Take the line that contains "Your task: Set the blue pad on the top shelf" as the first line and the last line of the material below as the final one; reproduce exactly the lines between, inclusive.

-- start Given information --

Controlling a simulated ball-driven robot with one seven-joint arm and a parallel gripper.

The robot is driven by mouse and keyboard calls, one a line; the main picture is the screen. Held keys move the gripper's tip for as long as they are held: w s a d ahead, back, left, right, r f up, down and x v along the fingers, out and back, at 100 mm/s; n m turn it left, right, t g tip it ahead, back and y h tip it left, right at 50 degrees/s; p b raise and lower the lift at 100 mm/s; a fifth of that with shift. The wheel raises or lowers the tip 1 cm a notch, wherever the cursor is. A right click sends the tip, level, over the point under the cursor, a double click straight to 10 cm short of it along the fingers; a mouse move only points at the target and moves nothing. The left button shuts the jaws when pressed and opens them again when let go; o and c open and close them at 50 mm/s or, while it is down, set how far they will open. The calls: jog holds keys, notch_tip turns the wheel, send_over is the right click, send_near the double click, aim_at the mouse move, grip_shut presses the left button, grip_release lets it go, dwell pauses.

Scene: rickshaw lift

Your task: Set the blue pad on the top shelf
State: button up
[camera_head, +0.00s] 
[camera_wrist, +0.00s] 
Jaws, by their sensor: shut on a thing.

-- end Given information --

— Reply to the task —
Your task: Set the blue pad on the top shelf
State: button up
[camera_head, +0.00s] 
[camera_wrist, +0.00s] 
Jaws, by their sensor: shut on a thing.

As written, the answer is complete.